思い出の割れる音
何気ない日常のひとコマ。
昼食の準備をするために、たまっていた食器を洗っていた時だった。
落としたわけでもないのに、シンクの中で、グラスが1つ、割れていた。
同期がくれたペアのグラス。
同棲し始めた時から使ってきたグラス。
引っ越す時も大事に包んで一緒にここに来たグラス。
共に過ごし、時を重ね、あまりにも日常の景色に溶け込んでいたものが、壊れてしまった。
贈り主は、同期の中でもコミュニケーション下手で、誰かにプレゼントをするなんて最も苦手そうだったのに、とてもセンスが良く、もらった時はすごく嬉しかった。だからこそ、思い入れが強かったのかもしれない。
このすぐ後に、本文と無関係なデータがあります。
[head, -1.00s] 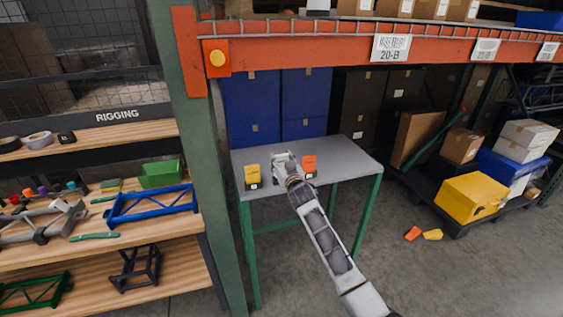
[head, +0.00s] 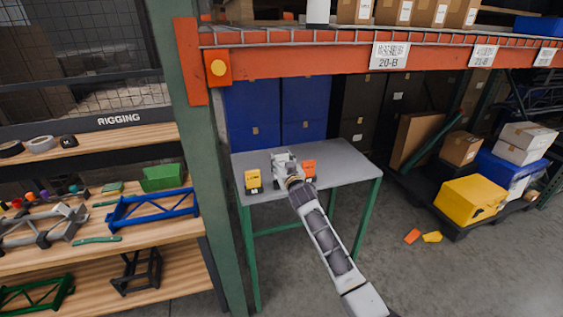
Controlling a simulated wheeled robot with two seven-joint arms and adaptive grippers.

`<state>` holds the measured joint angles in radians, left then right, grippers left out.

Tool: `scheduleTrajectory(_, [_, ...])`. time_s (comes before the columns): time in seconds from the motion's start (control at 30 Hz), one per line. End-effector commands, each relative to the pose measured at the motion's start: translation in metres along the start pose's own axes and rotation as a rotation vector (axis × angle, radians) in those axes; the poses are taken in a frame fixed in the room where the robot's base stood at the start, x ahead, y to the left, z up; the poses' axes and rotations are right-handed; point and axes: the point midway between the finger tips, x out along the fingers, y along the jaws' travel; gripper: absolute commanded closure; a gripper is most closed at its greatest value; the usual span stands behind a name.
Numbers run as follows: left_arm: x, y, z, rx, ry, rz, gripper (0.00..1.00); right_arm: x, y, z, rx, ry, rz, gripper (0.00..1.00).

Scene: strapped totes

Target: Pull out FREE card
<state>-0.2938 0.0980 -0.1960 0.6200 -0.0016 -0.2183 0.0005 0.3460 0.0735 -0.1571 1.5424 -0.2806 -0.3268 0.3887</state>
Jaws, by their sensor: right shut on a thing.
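A grey table (head: 345,158) with green legs stands under the orange rack beam. A yellow card in a dark holder (head: 253,180) stands upright at the table's left. An orange card (head: 309,168) stands to the right of my gripper. My right gripper (head: 284,163) is between the two cards, over the table, with its arm reaching in from the lower right. It is shut on something small that its own fingers hide. I cannot read the print on either card. My left gripper is not in view.
A green rack post (head: 201,170) stands close to the table's left side. Wooden shelves (head: 110,210) with frames and a green bin lie left of it. A yellow box (head: 470,199) is on a dark pallet at right. An orange piece (head: 412,236) and a yellow piece (head: 432,237) lie on the floor.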

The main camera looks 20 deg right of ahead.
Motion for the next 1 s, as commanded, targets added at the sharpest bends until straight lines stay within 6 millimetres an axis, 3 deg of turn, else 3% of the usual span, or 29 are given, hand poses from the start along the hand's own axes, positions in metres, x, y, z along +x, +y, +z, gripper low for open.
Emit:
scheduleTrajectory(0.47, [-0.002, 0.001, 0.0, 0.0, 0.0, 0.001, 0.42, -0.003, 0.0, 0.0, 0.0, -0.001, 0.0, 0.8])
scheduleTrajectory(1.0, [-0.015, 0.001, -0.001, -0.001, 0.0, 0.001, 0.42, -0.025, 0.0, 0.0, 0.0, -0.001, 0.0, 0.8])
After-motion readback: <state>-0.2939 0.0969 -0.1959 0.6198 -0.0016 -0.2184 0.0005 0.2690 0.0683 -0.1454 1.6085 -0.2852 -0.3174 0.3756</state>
彼が辞めてからは音信不通になってしまっていたけれど、元気にしているだろうか?地元に帰ったと聞いていたが、今は何をしているのだろうか?
胸がざわつく。
ものは、いつか壊れる。
分かっているけれど、儚い。
大切に扱ってきたはずなのに。
音もなく割れてしまった。
思い出の割れる音はしなかった。
お気に入りの食器を使うことで、日常の中で、ちいさなしあわせを感じられる。そんな気がする。
グラスは他にも持っているし、割れればまた新しいものを買えば良い。
でも、それがいつかお気に入りのグラスになったとしても、壊れてしまった思い出のグラスにはかえられないと思う。
残された片割れの相方は他の誰にもつとまらない。